Other libraries (such as the one at the city where I attended college) used to have the "Bag of Books for a Buck", where they'd give you an oversized bag, and if you could fill it with used books they were selling, it would cost only a dollar.
There's also a decent business in the used book market locally. There's the ubiquitous Half Price Books chain as well as a bunch of independent second hand bookstores. One thing I noticed locally over the past 10-15 years is that as the small independent bookstores have dried up due to competition from the monster chain stores, there has been a thriving independent second hand market that has taken it's place.
As for what I do, it depends. If they're textbooks, my wife will go to the local university, find the department that the books would identify with (Psychology texts in the Psychology Department, for instance), and put them out in the hall with the sign "Free to a Good Home". From personal experience, some college students can't resist the concept of having an extra reference text around. If the books are non-fiction in relatively good shape and on a recent topic, I'll try selling them to Half Price Books or an independent. Others, I'll donate to the library.

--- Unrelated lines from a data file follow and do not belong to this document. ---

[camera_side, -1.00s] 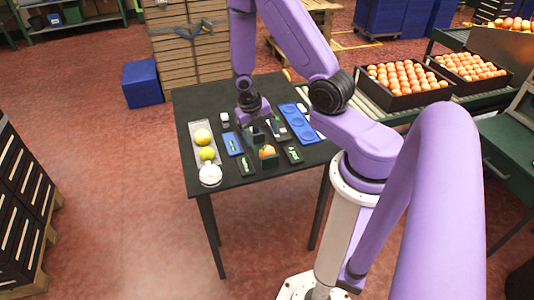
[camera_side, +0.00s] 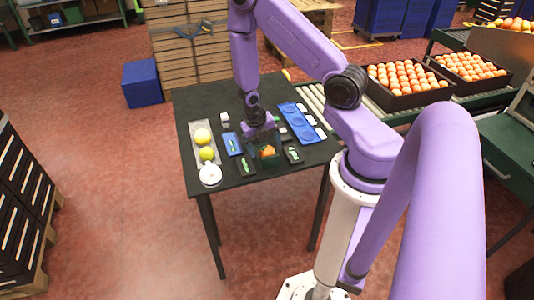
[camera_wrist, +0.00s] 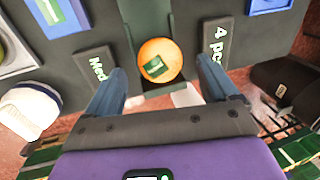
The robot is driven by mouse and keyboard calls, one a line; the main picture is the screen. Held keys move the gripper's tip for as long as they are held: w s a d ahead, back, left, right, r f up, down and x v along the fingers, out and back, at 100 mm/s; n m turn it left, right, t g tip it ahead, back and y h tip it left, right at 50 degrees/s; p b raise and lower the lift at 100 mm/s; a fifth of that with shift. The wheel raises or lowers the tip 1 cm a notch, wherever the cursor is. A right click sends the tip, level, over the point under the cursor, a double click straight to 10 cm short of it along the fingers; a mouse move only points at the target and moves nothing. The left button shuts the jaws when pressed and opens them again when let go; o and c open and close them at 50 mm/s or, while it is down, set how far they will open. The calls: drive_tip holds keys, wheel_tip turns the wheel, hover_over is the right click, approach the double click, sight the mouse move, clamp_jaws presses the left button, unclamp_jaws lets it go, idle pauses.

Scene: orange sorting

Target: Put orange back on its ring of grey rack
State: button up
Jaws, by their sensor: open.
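The orange (camera_side: 267,150) sits in a small dark green holder (camera_side: 268,158) near the front of the black table. In the wrist view the orange (camera_wrist: 160,60) bears a green sticker and lies between my two blue-grey fingertips. My gripper (camera_wrist: 160,80) is open, with a gap on each side of the orange. In the side view my gripper (camera_side: 262,139) is low, just above and behind the orange. The grey rack (camera_side: 213,141) lies at the table's left with two yellow fruits on it. Its rings are hard to make out.
A white round object (camera_side: 210,175) stands at the table's front left corner. A blue plate (camera_side: 233,144) and black label plates (camera_side: 246,166) (camera_side: 293,155) lie close around the orange.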

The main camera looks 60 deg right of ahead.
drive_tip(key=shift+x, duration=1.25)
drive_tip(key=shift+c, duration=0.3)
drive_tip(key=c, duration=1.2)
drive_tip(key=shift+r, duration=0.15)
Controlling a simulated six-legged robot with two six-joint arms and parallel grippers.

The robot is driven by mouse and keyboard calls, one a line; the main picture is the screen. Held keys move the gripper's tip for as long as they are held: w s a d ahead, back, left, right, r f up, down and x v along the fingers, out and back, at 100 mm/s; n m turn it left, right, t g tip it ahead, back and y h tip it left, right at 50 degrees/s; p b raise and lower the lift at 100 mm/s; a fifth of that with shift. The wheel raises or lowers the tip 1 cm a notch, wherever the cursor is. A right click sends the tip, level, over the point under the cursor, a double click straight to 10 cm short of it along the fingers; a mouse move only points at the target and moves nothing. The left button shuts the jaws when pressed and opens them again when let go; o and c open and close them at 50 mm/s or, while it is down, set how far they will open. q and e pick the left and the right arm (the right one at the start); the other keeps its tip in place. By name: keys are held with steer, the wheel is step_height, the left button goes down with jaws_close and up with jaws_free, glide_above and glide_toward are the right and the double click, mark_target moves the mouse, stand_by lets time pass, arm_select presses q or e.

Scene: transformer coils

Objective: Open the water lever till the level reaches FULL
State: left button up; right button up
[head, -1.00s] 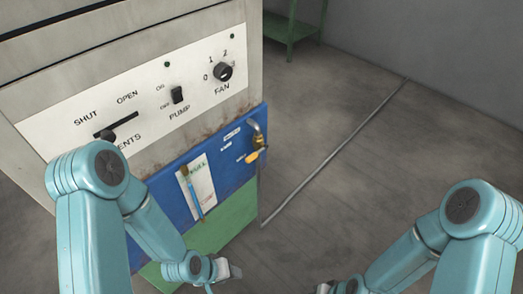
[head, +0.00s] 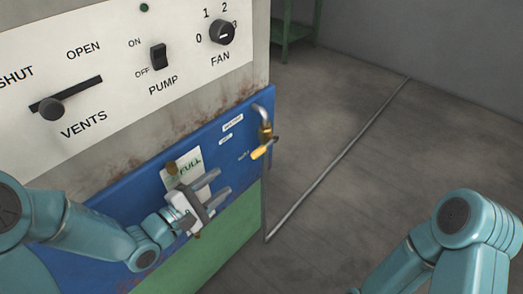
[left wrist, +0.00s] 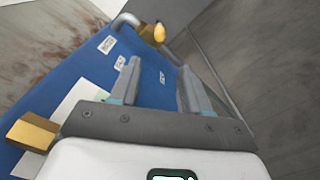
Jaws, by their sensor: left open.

Being a SF fan, I've often wondered what would happen if a future civilization found a (mostly) bookless society- would they think we were mostly illiterates who couldn't read, since they wouldn't have known about such items as the Kindle? Rather like the "light cubes" in Barbara Hambly's Dark trilogy; nobody knew what the cubes were for until the main wizard "turned one on".
Wired's 10 Letdowns of 2007, and this just happens to top the list. DRM, no native PDF, lousy browser, as Scoble noted no gifting feature. Devices are likely to become more locked down over time, not less, so I doubt I'd ever bother to spend the money.